• PROBLEM STATEMENT
Look through the data and write out every line with the word "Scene" in it.

* start GIVEN RECORDS *

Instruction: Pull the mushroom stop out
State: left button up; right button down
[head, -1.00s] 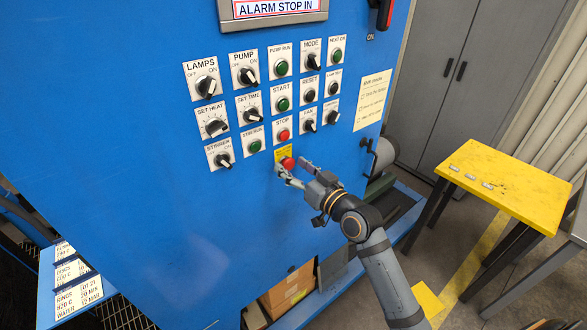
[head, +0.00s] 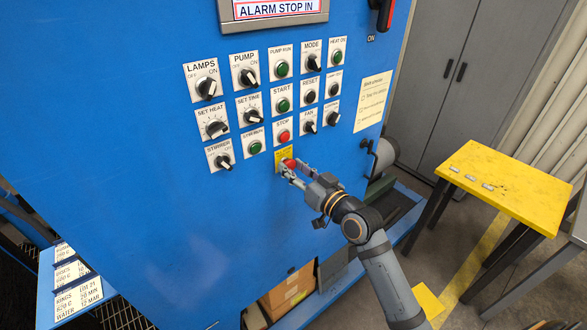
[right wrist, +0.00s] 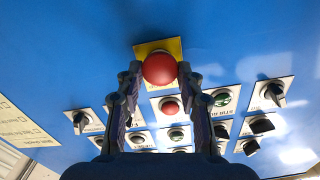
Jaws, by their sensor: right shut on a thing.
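The mushroom stop (head: 290,164) is a red round knob on a yellow plate (head: 283,153), low on the blue panel below the small red STOP button (head: 284,136). In the right wrist view the mushroom stop (right wrist: 159,68) shows large between the fingertips. My right gripper (head: 294,171) is at the knob with a finger on each side and is shut on it; it also shows in the right wrist view (right wrist: 158,80). A display above the panel (head: 278,9) reads ALARM STOP IN. My left gripper is not in view.
Rows of knobs and buttons fill the blue panel (head: 150,150) above the stop. A yellow table (head: 510,190) stands at the right before grey cabinets (head: 470,70). A cardboard box (head: 290,288) sits low under the panel. A blue shelf with labels (head: 72,285) is at lower left.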

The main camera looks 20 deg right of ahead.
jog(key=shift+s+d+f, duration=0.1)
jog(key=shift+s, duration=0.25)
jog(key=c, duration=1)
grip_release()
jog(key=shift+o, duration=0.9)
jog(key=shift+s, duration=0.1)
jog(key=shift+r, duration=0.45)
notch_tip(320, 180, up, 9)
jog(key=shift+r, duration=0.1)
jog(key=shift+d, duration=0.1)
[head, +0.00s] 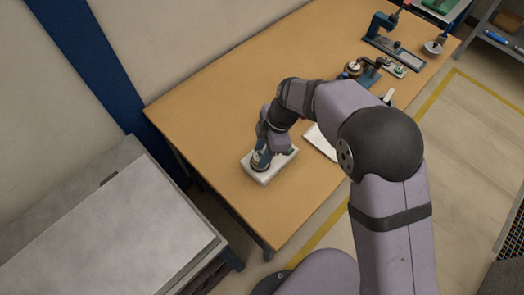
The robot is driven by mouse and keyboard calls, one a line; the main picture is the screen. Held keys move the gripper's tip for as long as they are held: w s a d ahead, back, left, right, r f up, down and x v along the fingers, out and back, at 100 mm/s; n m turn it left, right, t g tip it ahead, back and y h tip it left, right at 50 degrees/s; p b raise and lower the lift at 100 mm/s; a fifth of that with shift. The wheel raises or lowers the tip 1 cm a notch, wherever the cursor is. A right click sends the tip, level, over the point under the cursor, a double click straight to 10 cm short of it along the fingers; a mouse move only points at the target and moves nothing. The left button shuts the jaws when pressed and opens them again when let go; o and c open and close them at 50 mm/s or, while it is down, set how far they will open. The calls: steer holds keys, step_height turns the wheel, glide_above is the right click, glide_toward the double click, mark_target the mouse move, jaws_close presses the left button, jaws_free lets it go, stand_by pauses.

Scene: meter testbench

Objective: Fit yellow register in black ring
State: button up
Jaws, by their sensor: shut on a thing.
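My gripper (262,157) points down over a pale block-shaped base (268,179) near the front left of the wooden table. It is shut on a small thing, most likely the yellow register, but the fingers and wrist hide nearly all of it and I see no clear yellow. A dark round patch, likely the black ring (259,167), shows on top of the base just under the fingertips. I cannot tell whether the held thing touches the ring or is inside it. A small green spot (291,151) shows at the base's right end.
A white sheet or plate (321,142) lies right of the base, partly behind my arm. Small fixtures (372,72) and a blue press-like stand (383,35) are at the far right of the wooden table (213,112). A grey cabinet (110,225) stands at left. The table's left part is clear.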

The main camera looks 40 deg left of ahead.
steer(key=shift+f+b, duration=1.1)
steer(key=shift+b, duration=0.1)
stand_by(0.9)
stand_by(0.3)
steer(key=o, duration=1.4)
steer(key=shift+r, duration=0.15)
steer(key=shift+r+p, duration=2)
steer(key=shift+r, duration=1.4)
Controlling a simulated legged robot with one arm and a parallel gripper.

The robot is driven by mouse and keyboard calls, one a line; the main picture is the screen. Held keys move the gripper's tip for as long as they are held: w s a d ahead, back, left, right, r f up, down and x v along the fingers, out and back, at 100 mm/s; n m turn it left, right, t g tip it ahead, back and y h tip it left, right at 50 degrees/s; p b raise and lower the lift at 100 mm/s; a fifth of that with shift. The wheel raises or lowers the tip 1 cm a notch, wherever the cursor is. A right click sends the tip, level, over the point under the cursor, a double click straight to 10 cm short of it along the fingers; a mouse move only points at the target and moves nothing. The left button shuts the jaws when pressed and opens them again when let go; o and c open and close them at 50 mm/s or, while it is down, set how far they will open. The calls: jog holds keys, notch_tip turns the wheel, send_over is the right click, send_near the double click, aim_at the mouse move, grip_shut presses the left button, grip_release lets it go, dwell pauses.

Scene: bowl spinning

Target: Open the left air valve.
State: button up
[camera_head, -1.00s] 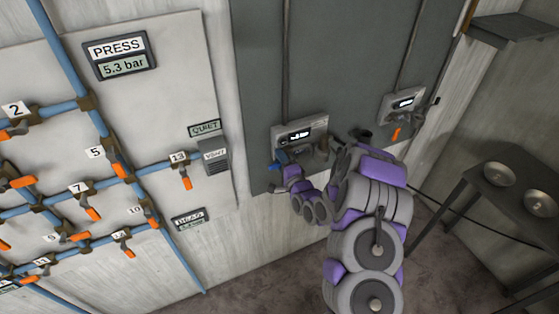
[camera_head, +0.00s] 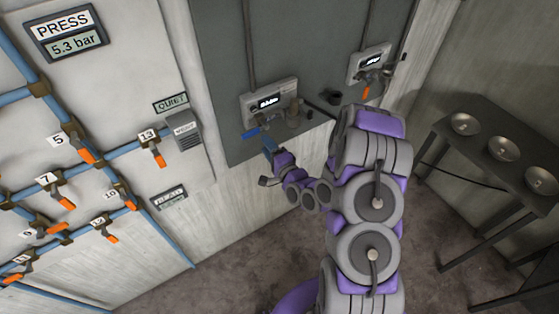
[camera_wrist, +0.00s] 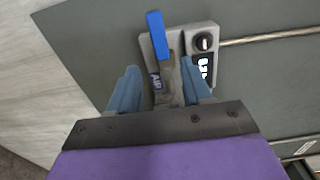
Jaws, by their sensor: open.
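The left air valve (camera_head: 268,103) is a light grey unit with a small lit display on the dark wall panel. Its blue handle (camera_head: 251,133) sticks out to the left at the unit's lower side. In the wrist view the blue handle (camera_wrist: 155,33) stands upright in the picture, beyond the fingertips, with an "AIR" label beside its stem. My gripper (camera_wrist: 160,72) is open, its two blue-grey fingers on either side of the valve's lower body in the picture. In the head view my gripper (camera_head: 269,147) is just below the handle, apparently apart from it.
A second valve unit (camera_head: 370,63) with an orange handle is to the right. On the left wall are blue pipes with several orange-handled valves and a pressure display (camera_head: 66,34) reading 5.3 bar. A dark table (camera_head: 446,125) with metal bowls stands at right.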

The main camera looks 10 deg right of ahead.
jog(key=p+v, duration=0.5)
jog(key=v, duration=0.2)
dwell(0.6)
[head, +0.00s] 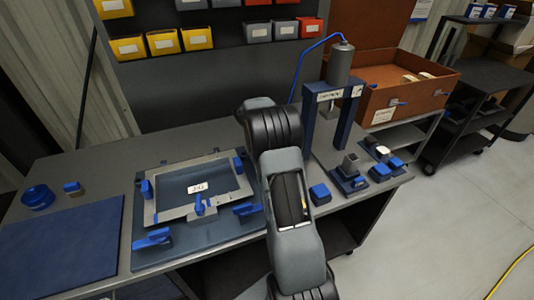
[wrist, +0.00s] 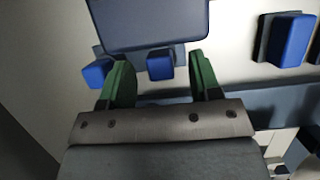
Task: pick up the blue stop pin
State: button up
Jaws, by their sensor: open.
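In the wrist view my gripper (wrist: 160,82) is open, with its two green fingers apart. A small blue block-like piece (wrist: 160,66) shows between the fingers, apart from both; I cannot tell for sure that it is the stop pin. In the head view a blue upright piece (head: 199,205) stands at the front edge of a grey frame (head: 165,213) on the bench, and looks like the pin. My gripper is hidden in the head view, where my arm crosses the middle of the bench.
Other blue pieces sit near the fingers, one at left (wrist: 96,73) and one at right (wrist: 293,40). Blue clamps (head: 152,238) flank the frame. A press (head: 332,100) stands to the right. A blue mat (head: 62,245) lies at left.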

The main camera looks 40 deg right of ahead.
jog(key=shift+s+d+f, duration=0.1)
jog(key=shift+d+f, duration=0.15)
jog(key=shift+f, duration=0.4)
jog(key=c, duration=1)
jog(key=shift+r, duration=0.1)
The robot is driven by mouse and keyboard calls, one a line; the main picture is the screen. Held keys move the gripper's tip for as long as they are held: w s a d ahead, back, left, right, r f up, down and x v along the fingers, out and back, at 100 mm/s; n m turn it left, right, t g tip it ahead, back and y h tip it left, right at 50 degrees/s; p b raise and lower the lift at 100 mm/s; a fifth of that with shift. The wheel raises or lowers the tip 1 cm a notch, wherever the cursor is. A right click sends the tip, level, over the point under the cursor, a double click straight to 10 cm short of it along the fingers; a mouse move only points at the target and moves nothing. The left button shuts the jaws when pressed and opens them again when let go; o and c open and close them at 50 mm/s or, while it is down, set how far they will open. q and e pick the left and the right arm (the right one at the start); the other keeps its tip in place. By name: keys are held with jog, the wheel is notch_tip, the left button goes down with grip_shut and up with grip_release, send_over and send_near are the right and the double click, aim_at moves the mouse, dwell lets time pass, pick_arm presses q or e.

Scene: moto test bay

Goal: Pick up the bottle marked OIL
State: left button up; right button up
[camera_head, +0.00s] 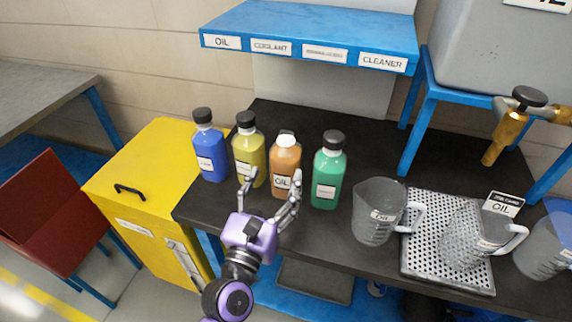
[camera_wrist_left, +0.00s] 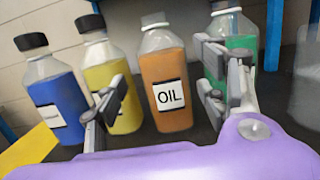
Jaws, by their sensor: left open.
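The bottle marked OIL (camera_head: 285,160) is orange-brown with a white cap and stands upright on the dark bench, third from the left in a row. In the left wrist view the OIL bottle (camera_wrist_left: 167,85) stands centred between my fingers, with its label facing me. My left gripper (camera_head: 269,196) is open, its fingers spread in front of the bottle, one to each side. In the left wrist view the left gripper (camera_wrist_left: 160,98) shows no contact with the bottle. My right gripper is not in view.
A blue bottle (camera_head: 209,150) and a yellow bottle (camera_head: 247,145) stand left of it, a green bottle (camera_head: 329,172) close on the right. Clear jugs (camera_head: 374,220) and a perforated tray (camera_head: 421,262) are further right. A blue labelled shelf (camera_head: 310,30) is above.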

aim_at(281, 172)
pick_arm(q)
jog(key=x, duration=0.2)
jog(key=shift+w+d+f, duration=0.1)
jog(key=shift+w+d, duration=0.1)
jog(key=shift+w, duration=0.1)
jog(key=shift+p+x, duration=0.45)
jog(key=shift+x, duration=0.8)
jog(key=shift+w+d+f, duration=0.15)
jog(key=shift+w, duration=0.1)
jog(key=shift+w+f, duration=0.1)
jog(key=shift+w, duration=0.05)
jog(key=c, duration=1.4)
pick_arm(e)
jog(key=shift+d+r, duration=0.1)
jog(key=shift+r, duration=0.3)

* end GIVEN RECORDS *

• CORRECT OUTPUT
Scene: meter testbench
Scene: bowl spinning
Scene: moto test bay

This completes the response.